_Dataset extract:_
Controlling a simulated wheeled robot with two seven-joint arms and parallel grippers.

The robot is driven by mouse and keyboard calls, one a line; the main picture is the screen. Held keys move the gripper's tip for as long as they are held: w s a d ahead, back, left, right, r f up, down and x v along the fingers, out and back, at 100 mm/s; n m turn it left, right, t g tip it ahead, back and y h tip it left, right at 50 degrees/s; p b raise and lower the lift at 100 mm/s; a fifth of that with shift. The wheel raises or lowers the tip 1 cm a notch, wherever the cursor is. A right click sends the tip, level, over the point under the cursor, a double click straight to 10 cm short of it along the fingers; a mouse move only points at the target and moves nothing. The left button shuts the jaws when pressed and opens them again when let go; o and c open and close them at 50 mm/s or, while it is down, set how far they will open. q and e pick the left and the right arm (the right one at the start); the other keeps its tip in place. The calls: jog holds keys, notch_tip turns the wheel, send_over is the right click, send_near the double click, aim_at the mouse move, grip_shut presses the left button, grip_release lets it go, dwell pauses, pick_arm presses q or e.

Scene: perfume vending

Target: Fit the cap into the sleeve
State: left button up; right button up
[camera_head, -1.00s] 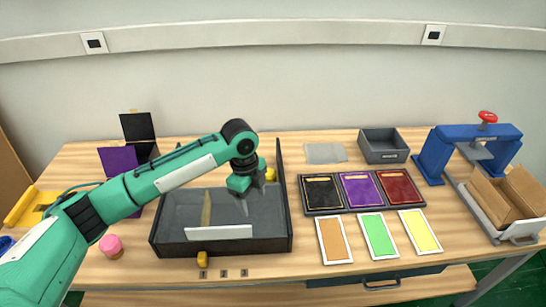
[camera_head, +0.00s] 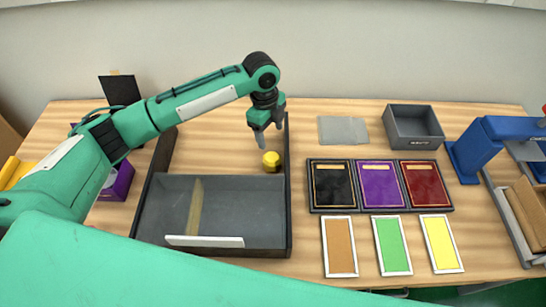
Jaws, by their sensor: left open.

_What is expected:_
Pictures are excluded; copy all other data exactly as shown.

_Response to the exercise:_
Controlling a simulated wheeled robot with two seven-joint arms and parallel grippers.

The robot is driven by mouse and keyboard calls, one a line; the main picture is the screen. Held keys move the gripper's tip for as long as they are held: w s a d ahead, back, left, right, r f up, down and x v along the fingers, out and back, at 100 mm/s; n m turn it left, right, t g tip it ahead, back and y h tip it left, right at 50 degrees/s; p b raise and lower the lift at 100 mm/s; a fifth of that with shift. The wheel raises or lowers the tip 1 cm a notch, wherever the cursor is. A right click sends the tip, level, over the point under the cursor, a double click straight to 10 cm short of it along the fingers; a mouse move only points at the target and moves nothing. The left button shuts the jaws when pressed and opens them again when let go; o and c open and close them at 50 mm/s or, while it is down, set how far they will open. q and e pick the left and the right arm (the right one at the start); the other keeps its tip in place. The calls: jog holds keys, notch_tip turns the wheel, send_over is the right click, send_near the double click, aim_at the mouse move, grip_shut presses the left button, grip_release lets it go, dwell pauses, pick_arm presses q or e.

Scene: perfume vending

Target: Fit the cap into the sleeve
State: left button up; right button up
[camera_head, -1.00s] 
[camera_head, +0.00s] 
Jaws, by their sensor: left open.

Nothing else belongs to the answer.